According to Goodreads, I’ve read twenty-six books in 2017, though I have actually read more than this, as I’ve re-read certain books either in full or just a few chapters for research.  One book I read again recently, was ‘How to See the World’, by Nicholas Mirzoeff.  I find the chapter on cities particularly interesting and I would recommend it for a stimulating discussion of the peculiar times in which we live.

In a similar vein, I also read ‘How to Think Like an Artist’ by Will Gompertz.  I wouldn’t say it was life changing, but it was definitely encouraging, and if, like me, you’re a bit chaotic, then you may find it a helpful way of approaching creativity in a more structured way.

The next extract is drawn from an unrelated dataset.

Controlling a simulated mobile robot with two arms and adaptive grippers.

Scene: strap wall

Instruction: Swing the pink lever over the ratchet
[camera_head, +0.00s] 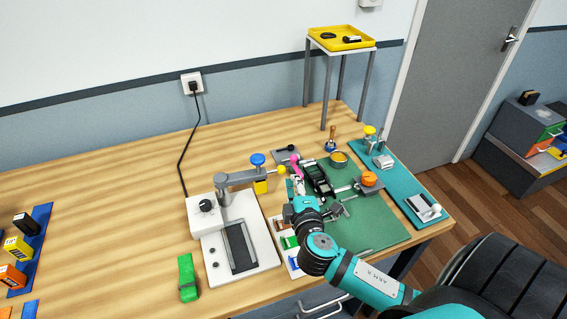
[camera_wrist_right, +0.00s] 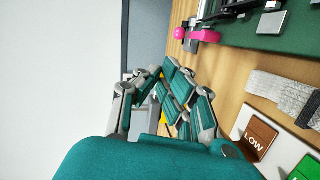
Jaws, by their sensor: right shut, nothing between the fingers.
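The pink lever (camera_head: 295,162) stands at the back left edge of the green mat (camera_head: 372,228), beside the black ratchet (camera_head: 318,181). In the right wrist view the pink lever (camera_wrist_right: 204,36) with its round pink knob is at the top, beyond my fingers and apart from them. My right gripper (camera_head: 299,186) is in front of the lever, partly hidden by its own arm. In the wrist view my right gripper (camera_wrist_right: 172,80) is shut and empty. My left gripper is not in view.
A grey press (camera_head: 226,208) with a blue-knobbed arm stands just left of my right gripper. A grey woven strap (camera_wrist_right: 284,90) and coloured label cards (camera_wrist_right: 262,136) lie near it. An orange-knobbed clamp (camera_head: 369,180) is to the right.

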I haven’t read many novels this year.  Those I have read have been pretty average in the main: The Silver Linings Playbook, Apple Tree Yard and The Girl on the Train.  They were entertaining enough, I liked the use of an unreliable narrator in The Girl on the Train, although I think it became increasingly implausible towards the end.  One book absolutely loathed was The Girl with all the Gifts by M R Carey.  In hindsight, I’ve no idea why I thought I would enjoy a zombie novel, but my expectations were raised by some Booktubers’ enthusiastic reviews.  The best novel I’ve read in 2017 is Agnes Grey by Anne Brontë, which probably shows that I should stick to the classics, rather than listening to what other people rave about.

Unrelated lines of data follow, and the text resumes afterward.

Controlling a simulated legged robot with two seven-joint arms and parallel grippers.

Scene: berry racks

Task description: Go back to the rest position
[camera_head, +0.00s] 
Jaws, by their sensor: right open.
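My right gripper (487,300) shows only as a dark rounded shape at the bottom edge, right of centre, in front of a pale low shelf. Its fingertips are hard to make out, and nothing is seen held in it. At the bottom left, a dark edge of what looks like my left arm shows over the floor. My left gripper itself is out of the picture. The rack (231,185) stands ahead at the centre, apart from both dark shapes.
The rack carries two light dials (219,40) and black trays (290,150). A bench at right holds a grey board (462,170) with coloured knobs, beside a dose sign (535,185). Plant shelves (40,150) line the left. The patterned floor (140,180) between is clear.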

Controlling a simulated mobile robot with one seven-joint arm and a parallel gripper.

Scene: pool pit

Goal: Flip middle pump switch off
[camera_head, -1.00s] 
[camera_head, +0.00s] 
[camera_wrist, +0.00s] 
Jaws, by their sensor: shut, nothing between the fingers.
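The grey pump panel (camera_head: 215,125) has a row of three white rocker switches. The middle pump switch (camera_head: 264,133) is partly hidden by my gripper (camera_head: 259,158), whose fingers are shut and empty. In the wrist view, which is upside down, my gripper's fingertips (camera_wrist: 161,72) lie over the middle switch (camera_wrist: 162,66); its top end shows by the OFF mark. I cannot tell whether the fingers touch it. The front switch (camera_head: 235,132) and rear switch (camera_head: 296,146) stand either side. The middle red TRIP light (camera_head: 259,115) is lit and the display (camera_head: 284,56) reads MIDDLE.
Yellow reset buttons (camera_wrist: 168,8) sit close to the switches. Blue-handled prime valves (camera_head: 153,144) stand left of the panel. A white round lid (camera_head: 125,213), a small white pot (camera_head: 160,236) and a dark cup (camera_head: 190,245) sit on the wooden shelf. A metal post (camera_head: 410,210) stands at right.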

Sticking with Brontës, I also read the anthology of short stories called Reader, I Married Him, taking the famous line from Jane Eyre as their inspiration.  Or so I was led to believe.  In actual fact, very few of the stories seemed to have anything to do with Jane Eyre at all.  My favourite was by Tracy Chevalier, who also edited the collection, and so perhaps was the only author who stuck to the brief!

The Lonely City: Adventures in the Art of Being Alone by Olivia Laing is an examination of loneliness through the art work of Edward Hopper, Andy Warhol, Henry Darger and David Wojnarowicz.  Now this was quite fascinating actually, when she was talking about the artists instead of herself, that is.  I can’t deny that she is a very good writer, but I found the discussion of her own mental state a bit boring and felt she was someone trying to make herself seem more interesting by piggybacking on other people’s hardship.  Perhaps I’m being a bit harsh, but I’ve had enough of self-indulgent moaning from a Feminist perspective.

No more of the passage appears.